We begin by plotting a simple point-and-line chart without any additional reference lines (Figure 5.1):

# Make point-and-line plot
plot(systolic, type = 'o')
Simple run chart

Figure 5.1: Simple run chart

(As a side note, this reminds me (JA) of a manager, who once said to me: “You make such beautiful graphs, but can’t you stop them from going up and down all the time.” 😁)

To support runs analysis, we add a horizontal centre line. In a run chart, this is typically the median of the data (Figure 5.2):

# Create systolic-coordinates for the centre line
cl  <- median(systolic)           # calculate median
cl  <- rep(cl, length(systolic))  # repeat to match the length of y

# Plot data and add centre line
plot(systolic, type = 'o')
lines(cl)
Run chart with centre line

Figure 5.2: Run chart with centre line

From the chart, we observe that the longest run consists of four data points (#14-#17), and the data cross the centre line nine times. Four observations (#4, #7, #10, #26) lie exactly on the centre line, leaving 22 useful observations. Using the runs rules described in Chapter 3, the upper limit for the longest run is 7, which also corresponds to the lower limit for the number of crossings. Since neither limit is exceeded, there is no evidence of sustained shifts or trends in the data.

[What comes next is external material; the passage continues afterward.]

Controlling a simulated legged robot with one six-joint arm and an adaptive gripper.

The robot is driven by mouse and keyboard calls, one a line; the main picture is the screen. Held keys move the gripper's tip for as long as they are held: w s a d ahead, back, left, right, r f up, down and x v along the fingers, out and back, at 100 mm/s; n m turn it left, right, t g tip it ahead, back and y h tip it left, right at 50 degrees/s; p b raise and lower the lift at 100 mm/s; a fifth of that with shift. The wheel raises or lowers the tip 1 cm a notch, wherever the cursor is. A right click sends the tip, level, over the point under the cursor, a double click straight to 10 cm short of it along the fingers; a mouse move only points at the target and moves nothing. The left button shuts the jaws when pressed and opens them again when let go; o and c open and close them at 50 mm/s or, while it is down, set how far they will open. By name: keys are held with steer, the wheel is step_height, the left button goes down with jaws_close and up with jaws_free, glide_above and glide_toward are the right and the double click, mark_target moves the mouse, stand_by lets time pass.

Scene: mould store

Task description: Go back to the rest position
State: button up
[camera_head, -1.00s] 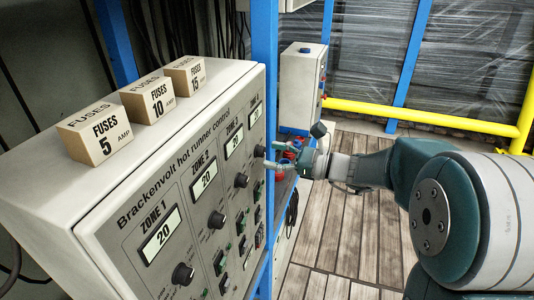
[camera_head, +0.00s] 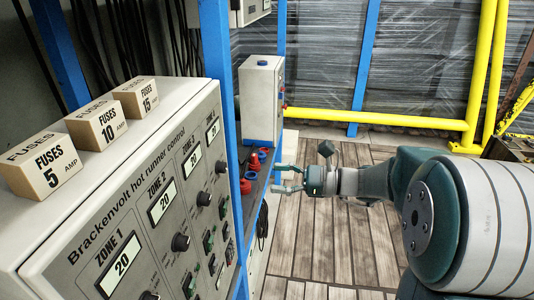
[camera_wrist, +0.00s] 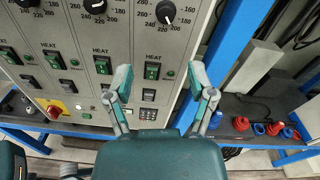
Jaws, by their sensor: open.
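My gripper (camera_head: 280,179) is open and empty in the head view, with its fingers pointing left toward the blue-framed shelf. My teal and white arm stretches in from the right. In the wrist view my gripper (camera_wrist: 158,82) shows both fingers spread apart, with the control cabinet (camera_wrist: 60,30) beyond them. The cabinet (camera_head: 135,190), labelled Brackenvolt hot runner control, stands at the left in the head view. Its zone displays read 20 where legible. My fingers appear clear of it.
Fuse boxes marked 5 (camera_head: 45,168), 10 (camera_head: 97,126) and 15 (camera_head: 136,97) stand on the cabinet. Red and blue connectors (camera_head: 247,185) lie on the shelf beside a grey box (camera_head: 260,100). A yellow rail (camera_head: 375,120) runs behind. Wooden floor (camera_head: 330,245) is open below my arm.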

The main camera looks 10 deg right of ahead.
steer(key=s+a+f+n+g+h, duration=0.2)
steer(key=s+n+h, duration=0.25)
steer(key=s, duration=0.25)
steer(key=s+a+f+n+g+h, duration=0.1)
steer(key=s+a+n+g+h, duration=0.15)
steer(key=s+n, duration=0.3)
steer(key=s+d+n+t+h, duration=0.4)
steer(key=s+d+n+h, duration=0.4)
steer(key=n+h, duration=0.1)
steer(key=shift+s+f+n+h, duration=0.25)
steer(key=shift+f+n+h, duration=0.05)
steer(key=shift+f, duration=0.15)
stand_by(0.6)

5.2 Adding control limits to produce a control chart

We now extend the run chart by adding control limits to produce a control chart.

Recall that control limits are typically defined as CL ± 3SD, where the centre line (CL) is usually the mean, and the standard deviation (SD) represents the natural variation in the process. Importantly, this is not the overall standard deviation of all observations, but an estimate based on common cause variation.

For individual measurements, we use an I chart (see Chapter 2). In this case, the process standard deviation is estimated from the average moving range divided by a constant (1.128). The moving ranges are the absolute differences between consecutive observations. This will be explained in more detail in Chapter 6.

# Calulate the centre line (mean)
cl  <- rep(mean(systolic), length(systolic))

# Calculate the moving ranges of data
mr <- abs(diff(systolic))

# Print the moving ranges for our viewing pleasure
mr
##  [1]  3  3  1 13 19 32  3  3  6  6 14 33 20  6  1 10 20  9 26  6  6 14  9  5  7
# Calculate the average moving range
amr <- mean(mr)

# Calculate the process standard deviation
s <- amr / 1.128

# Create y-coordinates for the control limits
lcl <- cl - 3 * s
ucl <- cl + 3 * s

When plotting the chart, we must ensure that the y-axis accommodates both the data and the control limits (Figure 5.3):

# Plot data while expanding the y-axis to make room for all data and lines
plot(systolic, type = 'o', ylim = range(systolic, lcl, ucl))

# Add lines
lines(ucl)
lines(cl)
lines(lcl)
Standardised control chart

Figure 5.3: Standardised control chart

One data point falls below the lower control limit. This suggests that the observation is unlikely to be due to common cause variation alone and may reflect a special cause. The chart itself does not explain the cause, but it highlights the need for further investigation with the aim of learning and improvement.

5.3 That’s all, Folks!

Constructing an SPC chart in R requires only a few lines of code. Most of the work involves preparing the data and calculating the necessary statistics. The plotting itself follows a simple pattern: first plot the data points, then add the relevant lines.

In later chapters, we will wrap these steps into functions that automate the calculations, highlight signals of non-random variation, and produce more refined visualisations than the basic plots shown here.

In the next chapter, we turn to the construction of the most commonly used SPC charts in healthcare – the Magnificent Seven.

References

Mohammed, M A, P Worthington, and W H Woodall. 2008. “Plotting Basic Control Charts: Tutorial Notes for Healthcare Practitioners.” BMJ Qual Saf 17 (2): 137–45. https://doi.org/10.1136/qshc.2004.012047.